The seeds of supermassive black holes and the role of local radiation and metal spreading


Abstract in English

We present cosmological hydrodynamical simulations including atomic and molecular non-equilibrium chemistry, multi-frequency radiative transfer (0.7-100 eV sampled over 150 frequency bins) and stellar population evolution to investigate the host candidates of the seeds of supermassive black holes coming from direct collapse of gas in primordial haloes (direct-collapse black holes, DCBHs). We consistently address the role played by atomic and molecular cooling, stellar radiation and metal spreading of C, N, O, Ne, Mg, Si, S, Ca, Fe, etc. from primordial sources, as well as their implications for nearby quiescent proto-galaxies under different assumptions for early source emissivity, initial mass function and metal yields.

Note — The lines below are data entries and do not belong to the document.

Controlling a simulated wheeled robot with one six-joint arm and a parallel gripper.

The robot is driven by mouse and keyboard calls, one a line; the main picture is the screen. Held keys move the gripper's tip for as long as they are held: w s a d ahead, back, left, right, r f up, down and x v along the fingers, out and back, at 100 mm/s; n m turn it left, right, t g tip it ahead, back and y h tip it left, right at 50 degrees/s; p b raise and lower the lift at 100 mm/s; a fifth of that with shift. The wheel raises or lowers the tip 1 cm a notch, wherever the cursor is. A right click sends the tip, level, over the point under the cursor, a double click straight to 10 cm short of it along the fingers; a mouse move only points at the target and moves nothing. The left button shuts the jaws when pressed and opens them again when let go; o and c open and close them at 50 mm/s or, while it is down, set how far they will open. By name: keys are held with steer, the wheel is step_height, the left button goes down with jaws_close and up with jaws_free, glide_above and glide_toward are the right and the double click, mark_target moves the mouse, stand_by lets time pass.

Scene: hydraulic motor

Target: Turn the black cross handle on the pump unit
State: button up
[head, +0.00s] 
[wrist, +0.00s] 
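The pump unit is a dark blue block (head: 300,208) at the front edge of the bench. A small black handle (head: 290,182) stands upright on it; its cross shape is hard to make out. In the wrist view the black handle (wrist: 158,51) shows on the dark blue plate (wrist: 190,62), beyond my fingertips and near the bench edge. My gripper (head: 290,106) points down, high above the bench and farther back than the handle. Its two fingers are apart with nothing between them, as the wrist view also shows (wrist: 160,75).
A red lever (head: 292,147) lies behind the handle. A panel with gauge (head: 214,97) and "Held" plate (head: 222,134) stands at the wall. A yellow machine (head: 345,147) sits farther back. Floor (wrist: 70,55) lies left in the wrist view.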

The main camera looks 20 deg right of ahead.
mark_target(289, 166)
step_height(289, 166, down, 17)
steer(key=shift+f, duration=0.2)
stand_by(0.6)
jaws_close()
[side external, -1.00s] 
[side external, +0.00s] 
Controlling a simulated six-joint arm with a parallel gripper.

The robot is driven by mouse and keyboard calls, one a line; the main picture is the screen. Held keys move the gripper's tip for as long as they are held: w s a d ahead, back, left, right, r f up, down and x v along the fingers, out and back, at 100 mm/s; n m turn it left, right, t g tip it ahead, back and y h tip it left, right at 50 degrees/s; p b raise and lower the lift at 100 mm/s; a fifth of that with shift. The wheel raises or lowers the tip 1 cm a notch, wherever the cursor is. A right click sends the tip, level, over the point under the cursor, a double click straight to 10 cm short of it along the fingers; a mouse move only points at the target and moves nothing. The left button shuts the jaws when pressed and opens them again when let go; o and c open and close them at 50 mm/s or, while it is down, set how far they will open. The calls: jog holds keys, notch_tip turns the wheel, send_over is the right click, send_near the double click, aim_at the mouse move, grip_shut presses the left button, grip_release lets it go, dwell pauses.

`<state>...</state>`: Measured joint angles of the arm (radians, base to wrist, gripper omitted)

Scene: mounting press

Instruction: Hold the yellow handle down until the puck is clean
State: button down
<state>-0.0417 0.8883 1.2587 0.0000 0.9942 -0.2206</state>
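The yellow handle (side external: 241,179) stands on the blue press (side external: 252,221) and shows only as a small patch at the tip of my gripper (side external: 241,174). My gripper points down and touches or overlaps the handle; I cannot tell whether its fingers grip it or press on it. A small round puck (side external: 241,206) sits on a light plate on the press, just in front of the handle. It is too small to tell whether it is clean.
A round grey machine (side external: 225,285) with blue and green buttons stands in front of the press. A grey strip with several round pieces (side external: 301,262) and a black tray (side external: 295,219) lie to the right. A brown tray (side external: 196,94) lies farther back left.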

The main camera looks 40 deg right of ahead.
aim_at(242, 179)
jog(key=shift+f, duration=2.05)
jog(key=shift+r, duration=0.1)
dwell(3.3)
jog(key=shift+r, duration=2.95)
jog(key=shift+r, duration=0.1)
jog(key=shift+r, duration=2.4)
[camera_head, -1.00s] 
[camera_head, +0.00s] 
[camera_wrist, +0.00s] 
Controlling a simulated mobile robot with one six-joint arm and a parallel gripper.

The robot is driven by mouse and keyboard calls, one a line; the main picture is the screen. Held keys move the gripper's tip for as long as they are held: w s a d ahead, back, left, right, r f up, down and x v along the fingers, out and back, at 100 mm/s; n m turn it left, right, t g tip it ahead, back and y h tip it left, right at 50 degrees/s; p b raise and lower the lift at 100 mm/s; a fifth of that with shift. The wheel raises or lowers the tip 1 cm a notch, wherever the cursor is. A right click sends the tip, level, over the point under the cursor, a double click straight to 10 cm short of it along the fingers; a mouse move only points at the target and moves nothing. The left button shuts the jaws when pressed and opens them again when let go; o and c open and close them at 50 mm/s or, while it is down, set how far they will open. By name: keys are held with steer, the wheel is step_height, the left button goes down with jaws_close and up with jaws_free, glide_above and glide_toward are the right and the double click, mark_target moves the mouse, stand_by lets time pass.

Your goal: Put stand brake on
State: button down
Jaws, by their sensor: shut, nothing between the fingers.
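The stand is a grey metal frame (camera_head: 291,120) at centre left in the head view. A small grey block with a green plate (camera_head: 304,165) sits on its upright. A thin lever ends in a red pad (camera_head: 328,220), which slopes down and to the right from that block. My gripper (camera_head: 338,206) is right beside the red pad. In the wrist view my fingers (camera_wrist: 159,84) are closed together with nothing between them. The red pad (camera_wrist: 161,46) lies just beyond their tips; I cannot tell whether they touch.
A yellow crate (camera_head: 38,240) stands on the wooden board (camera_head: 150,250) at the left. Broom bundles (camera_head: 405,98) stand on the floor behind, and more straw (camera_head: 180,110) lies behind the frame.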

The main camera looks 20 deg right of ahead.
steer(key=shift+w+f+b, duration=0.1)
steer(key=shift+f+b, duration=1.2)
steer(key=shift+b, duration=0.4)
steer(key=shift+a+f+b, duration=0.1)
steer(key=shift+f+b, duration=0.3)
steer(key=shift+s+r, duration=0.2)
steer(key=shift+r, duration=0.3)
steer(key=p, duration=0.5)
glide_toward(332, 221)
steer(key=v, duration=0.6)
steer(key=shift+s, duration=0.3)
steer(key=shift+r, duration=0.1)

We find that putative DCBH host candidates need powerful primordial stellar generations, since common solar-like stars and hot OB-type stars are neither able to determine the conditions for direct collapse nor capable of building up a dissociating Lyman-Werner background radiation field. Thermal and molecular features of the identified DCBH host candidates in the scenario with very massive primordial stars seem favourable, with illuminating Lyman-Werner intensities featuring values of 1-50 J21. Nevertheless, additional non-linear processes, such as merger events, substructure formation, rotational motions and photo-evaporation, should inhibit pure DCBH formation in 2/3 of the cases. Local turbulence may delay gas direct collapse almost irrespectively from other environmental conditions. The impact of large Lyman-Werner fluxes at distances smaller than 5 kpc is severely limited by metal pollution.